ライトノベルは (略) 物語を主眼としているのではなく、キャラクターを中心にしたキャラクター小説です。
※佐々木俊尚『電子書籍の衝撃』ディスカヴァー・トゥエンティー、2010年
「私の歴史に対する姿勢だ!」と思い至り、衝撃を受けたのですが、つまるところ「キャラ読み」というやつです。
私の愛読書に、こんなくだりがあったのを思い出しました。
ある「かなり堅い謀略物」を得意とする作家について話す主人公・郁ちゃんと堂上教官。
「その謀略のスキマに見え隠れする男の友情とかライバル心とかヒロインとの恋愛とかがいいんですよぅ! 一度恋人の前から消えようとするところなんてもう涙なしにはっ! あのシリーズは全部読みましたもん、あたし!」
「……察するにお前、本筋はほとんど覚えてないだろう」
「はいっ! 難しいとこは全部飛ばし読みです。完全にキャラ読みですが何か?」
「いや……あのシリーズをキャラ読みできる才能に今びっくりしてる」 [27頁]
松グリーン、菊イエロー、ブルーローズ、梅レッド、牡丹ピンク。哲学の道を歩きながら、なぜかチビッコのための戦隊物の設定を考え始める作者と友人たち。
「ところで……ボンサイダーは何と戦っているわけ?」
カップルの設定にばかり気を取られて、一番重要な点をすっかり失念していた。 [206頁]
た、確かに……なんだか、通ずるものが。
実は、大学は某文学部史学科でした。
高校時代は、真面目に日本史(特に古代~中世史)を勉強するぞ!! と決めていた純な女学生でした。受験勉強の合い言葉は「待ってろよ!『玉葉』!『吾妻鏡』!!」でした(結局、読むことはありませんでしたが、苦笑)。そのころは、永井路子さんの鎌倉ものに凝っていたんでしょうね……(しかし『玉葉』って九条兼実の日記なんだよね。人の日記読むことに執念燃やして勉強してたんだからすごいよな)

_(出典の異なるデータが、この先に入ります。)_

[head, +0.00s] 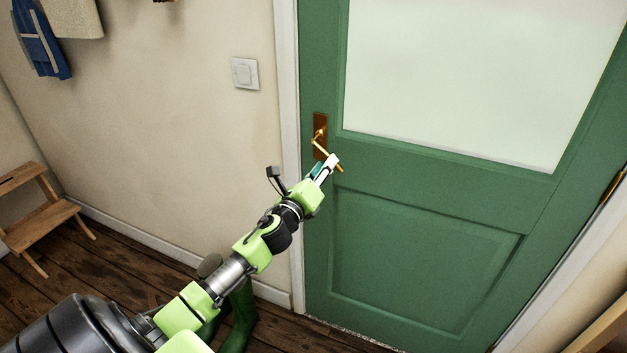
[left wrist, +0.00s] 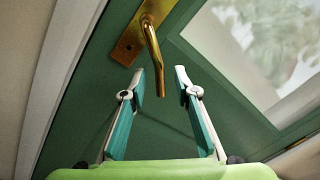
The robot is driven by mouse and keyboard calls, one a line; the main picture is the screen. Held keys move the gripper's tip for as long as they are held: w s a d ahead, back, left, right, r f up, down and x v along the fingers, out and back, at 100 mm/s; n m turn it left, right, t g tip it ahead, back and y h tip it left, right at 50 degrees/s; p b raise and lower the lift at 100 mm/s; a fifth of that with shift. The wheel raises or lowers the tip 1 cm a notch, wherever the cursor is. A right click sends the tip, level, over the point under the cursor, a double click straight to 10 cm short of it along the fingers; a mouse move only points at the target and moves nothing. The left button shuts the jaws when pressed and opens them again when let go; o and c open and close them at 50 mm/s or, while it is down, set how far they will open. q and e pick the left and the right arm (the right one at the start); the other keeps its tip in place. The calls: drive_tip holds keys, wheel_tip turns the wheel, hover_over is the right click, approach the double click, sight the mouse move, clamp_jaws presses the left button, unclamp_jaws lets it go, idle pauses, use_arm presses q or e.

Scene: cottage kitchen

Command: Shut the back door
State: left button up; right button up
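The back door (head: 422,245) is green with a large frosted pane and fills the right half of the head view. Its left edge lies along the white frame (head: 288,120) with no clear gap showing; I cannot tell if it is latched. The brass lever handle (head: 318,128) is on its left side. My left gripper (head: 326,168) is at the lever. In the left wrist view the gripper (left wrist: 160,80) is open, and the lever's end (left wrist: 157,52) points down between the fingertips, with no grip seen. My right gripper is out of view.
A light switch (head: 244,74) is on the wall left of the door. Green boots (head: 240,318) stand on the floor below my left arm, partly hidden. A wooden step stool (head: 42,220) is at the far left. Coats (head: 40,40) hang above it.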

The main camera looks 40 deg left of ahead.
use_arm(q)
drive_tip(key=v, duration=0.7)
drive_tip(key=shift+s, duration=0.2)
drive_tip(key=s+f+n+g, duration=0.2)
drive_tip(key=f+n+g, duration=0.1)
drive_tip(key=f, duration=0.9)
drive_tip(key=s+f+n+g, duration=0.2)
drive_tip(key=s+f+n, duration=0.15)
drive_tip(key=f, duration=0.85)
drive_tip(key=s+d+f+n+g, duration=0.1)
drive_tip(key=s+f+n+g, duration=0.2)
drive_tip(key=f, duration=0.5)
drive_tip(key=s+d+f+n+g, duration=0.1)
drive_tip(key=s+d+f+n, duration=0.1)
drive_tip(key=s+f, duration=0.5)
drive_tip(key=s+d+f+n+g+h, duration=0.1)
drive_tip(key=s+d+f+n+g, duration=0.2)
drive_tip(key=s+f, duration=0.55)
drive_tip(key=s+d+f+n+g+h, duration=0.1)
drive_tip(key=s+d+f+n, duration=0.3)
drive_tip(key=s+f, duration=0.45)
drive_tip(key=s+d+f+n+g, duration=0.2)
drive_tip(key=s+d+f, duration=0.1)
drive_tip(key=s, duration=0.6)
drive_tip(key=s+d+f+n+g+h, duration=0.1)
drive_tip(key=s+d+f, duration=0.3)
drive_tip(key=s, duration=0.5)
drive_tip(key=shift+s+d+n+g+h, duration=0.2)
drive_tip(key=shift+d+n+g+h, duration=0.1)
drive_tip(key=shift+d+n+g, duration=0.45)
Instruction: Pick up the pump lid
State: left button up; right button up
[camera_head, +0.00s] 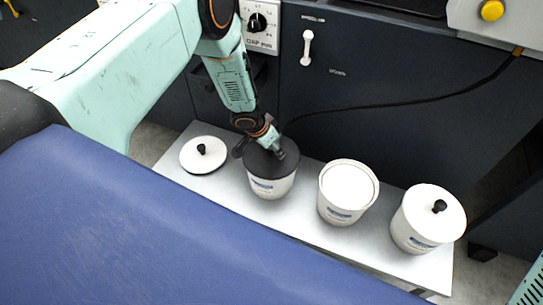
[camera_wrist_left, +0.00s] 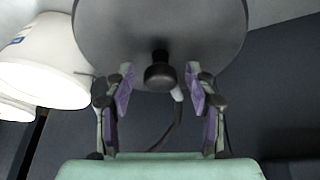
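The dark grey pump lid (camera_head: 262,160) sits on top of a white pot (camera_head: 270,187) on the bench. A black cable runs from its side toward the machine. My left gripper (camera_head: 264,146) is right above this lid and hides part of it. In the left wrist view the lid (camera_wrist_left: 160,25) fills the top middle, with its black knob (camera_wrist_left: 160,75) facing the camera. My left gripper (camera_wrist_left: 160,98) is open there, one finger on each side of the knob, with gaps showing. My right gripper is not in view.
A white lid with a black knob (camera_head: 203,154) lies on the light bench (camera_head: 300,217) to the left. To the right stand an open white pot (camera_head: 348,193) and a lidded white pot (camera_head: 428,219). The dark machine front (camera_head: 390,85) rises behind. A blue surface (camera_head: 130,230) fills the foreground.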

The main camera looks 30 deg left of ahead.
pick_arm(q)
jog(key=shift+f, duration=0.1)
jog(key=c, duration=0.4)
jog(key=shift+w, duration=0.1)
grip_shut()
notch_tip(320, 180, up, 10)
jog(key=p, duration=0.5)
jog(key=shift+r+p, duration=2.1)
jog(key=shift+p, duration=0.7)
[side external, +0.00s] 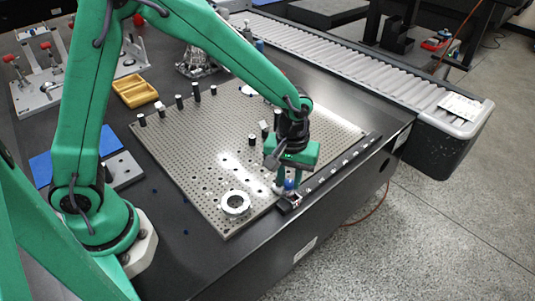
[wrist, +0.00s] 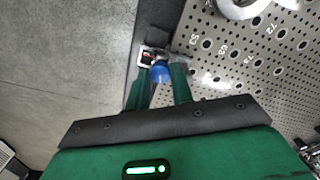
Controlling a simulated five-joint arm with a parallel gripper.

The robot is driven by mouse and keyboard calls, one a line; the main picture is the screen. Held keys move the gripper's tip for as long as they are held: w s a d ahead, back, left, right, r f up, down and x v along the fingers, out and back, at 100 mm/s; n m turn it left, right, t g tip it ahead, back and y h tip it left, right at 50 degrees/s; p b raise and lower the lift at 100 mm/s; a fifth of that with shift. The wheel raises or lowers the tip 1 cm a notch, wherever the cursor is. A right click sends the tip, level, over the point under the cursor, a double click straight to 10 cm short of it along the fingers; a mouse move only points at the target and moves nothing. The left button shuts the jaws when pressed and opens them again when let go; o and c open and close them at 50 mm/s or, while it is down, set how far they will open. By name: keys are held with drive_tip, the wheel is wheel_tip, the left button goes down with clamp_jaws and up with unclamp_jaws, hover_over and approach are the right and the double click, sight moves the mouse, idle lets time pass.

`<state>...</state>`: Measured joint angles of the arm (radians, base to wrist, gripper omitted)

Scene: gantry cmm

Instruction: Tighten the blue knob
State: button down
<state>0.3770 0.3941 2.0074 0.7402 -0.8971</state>
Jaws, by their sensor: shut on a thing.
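The blue knob (side external: 290,184) sits on a small clamp at the front edge of the perforated plate (side external: 180,150), by the dark rail. In the wrist view the blue knob (wrist: 160,73) shows between the tips of two green fingers. My gripper (side external: 284,187) points down at the knob, and in the wrist view my gripper (wrist: 159,82) is shut on it. The fingers hide the knob's sides, and the knob's turn angle cannot be told.
A metal ring (side external: 235,203) lies on the plate left of my gripper. Several short black posts stand farther back on the plate. A yellow tray (side external: 135,92) and a blue mat (side external: 42,168) lie at left. A roller conveyor (side external: 350,70) runs along the back.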

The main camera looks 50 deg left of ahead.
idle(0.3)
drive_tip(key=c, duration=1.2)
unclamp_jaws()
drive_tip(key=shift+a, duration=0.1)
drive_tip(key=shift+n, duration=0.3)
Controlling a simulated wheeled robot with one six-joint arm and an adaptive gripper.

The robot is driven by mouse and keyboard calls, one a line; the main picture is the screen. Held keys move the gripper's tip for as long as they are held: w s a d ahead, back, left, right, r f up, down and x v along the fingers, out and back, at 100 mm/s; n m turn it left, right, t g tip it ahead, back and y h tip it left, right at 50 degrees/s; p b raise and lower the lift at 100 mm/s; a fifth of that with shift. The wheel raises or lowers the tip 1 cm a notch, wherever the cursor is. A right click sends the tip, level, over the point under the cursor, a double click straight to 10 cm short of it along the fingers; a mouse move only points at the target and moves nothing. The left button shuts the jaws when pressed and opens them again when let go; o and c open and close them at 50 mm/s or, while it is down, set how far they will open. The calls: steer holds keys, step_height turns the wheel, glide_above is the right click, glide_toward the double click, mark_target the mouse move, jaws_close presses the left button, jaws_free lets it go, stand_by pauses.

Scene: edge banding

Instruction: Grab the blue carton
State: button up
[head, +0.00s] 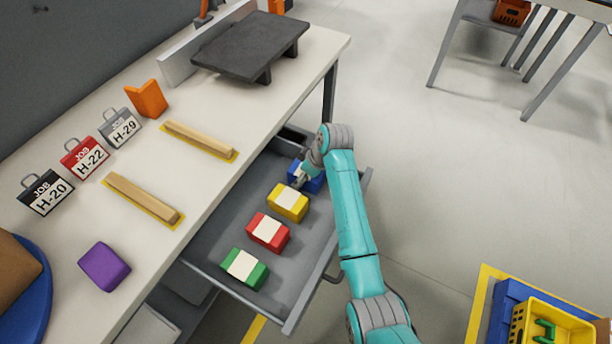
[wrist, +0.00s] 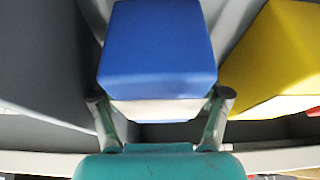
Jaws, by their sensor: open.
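The blue carton (head: 307,183) lies in the open grey drawer, at the far end of a row of cartons. It has a pale band, and in the head view my arm partly covers it. In the wrist view the blue carton (wrist: 157,50) fills the upper middle. My gripper (wrist: 160,102) is open, with one finger on each side of the carton's banded end. I cannot tell whether the fingers touch it. In the head view my gripper (head: 300,178) is at the carton, mostly hidden by my wrist.
A yellow carton (head: 288,202) lies close beside the blue one, then a red carton (head: 268,232) and a green carton (head: 244,267). The drawer (head: 215,240) has raised walls. The workbench (head: 215,190) stands to its left.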

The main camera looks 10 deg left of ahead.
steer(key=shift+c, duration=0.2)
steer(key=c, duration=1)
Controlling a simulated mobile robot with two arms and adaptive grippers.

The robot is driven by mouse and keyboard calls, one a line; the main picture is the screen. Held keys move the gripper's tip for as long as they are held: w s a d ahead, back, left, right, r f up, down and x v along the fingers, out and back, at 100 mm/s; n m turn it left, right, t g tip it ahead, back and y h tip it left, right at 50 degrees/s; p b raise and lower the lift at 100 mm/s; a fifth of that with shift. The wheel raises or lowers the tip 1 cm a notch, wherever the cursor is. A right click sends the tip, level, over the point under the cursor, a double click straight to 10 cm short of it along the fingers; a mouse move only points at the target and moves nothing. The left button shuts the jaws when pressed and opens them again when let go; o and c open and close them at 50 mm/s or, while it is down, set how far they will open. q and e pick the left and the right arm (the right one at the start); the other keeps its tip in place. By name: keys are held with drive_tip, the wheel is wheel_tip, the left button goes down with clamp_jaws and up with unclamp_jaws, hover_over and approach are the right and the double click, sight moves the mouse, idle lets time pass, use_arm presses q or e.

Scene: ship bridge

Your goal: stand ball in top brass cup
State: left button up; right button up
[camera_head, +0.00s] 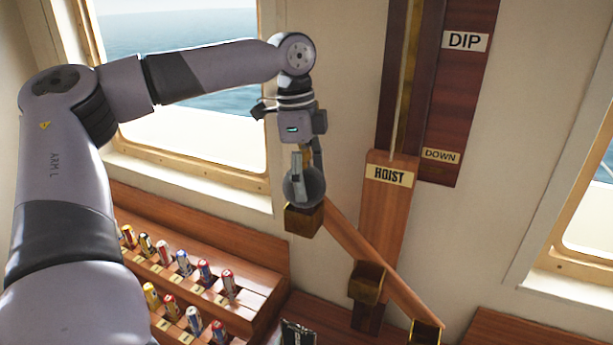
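A grey ball (303,190) is between the fingers of my left gripper (306,172), which appears shut on it. The ball is right at the top brass cup (304,220), the highest of the cups along a sloping wooden rail (370,255). Its underside meets the cup's rim in the picture; I cannot tell whether it rests in the cup or is held just above. My right gripper is not in view.
A wooden post labelled HOIST (388,176) stands behind the rail, below a dark board labelled DIP and DOWN (462,100). A wooden rack (200,250) with several small coloured rolls is at lower left. A dark object (297,333) shows at the bottom edge.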

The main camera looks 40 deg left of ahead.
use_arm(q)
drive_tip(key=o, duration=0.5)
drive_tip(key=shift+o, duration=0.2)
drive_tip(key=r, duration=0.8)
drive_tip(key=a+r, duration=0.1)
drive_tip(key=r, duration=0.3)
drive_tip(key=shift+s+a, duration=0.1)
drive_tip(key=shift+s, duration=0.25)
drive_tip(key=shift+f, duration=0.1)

結局、学問的態度など私にあろうはずもなく、“ちゃんとした”歴史の勉強はそんなに面白くないな、と思っただけでした。まあ、史料とか読むのも楽しいこともあるんだけどね。なぜか四年のときは、卒論と全然関係ない伊庭八郎の『征西日記』とか読んで、伊庭ちゃんの食べっぷりにウケたりしてましたけど。
卒論といえば……さすがにキャラ読みはできなかったけど(当たり前だ)、詰まったときは「卒論ノート」に落書きをしていました。
「卒論と名の付く小説を仕上げてやる! 卒論は、小説だ! ツジツマのあった、血塗られたキョーフの小説。作者(ワタシ)の意志次第でどーにでも曲げられる、「論文」という名でデコレートされた小説。やってやろーじゃん、ふんッだッ」
「ヤケになってキャラスケッチする女。」 ↓
ノートに鉛筆書きなのでまったくもって見えねー、ですがこんな雰囲気。左上が桓武天皇、右上が早良親王。
章タイトルとかつけないといけなくて、冗談で友人に「桓武がゆく」「燃えよ平安京」とか言って笑いをとりにいってました……
やっぱり当時からバリバリのキャラ読みなのでした。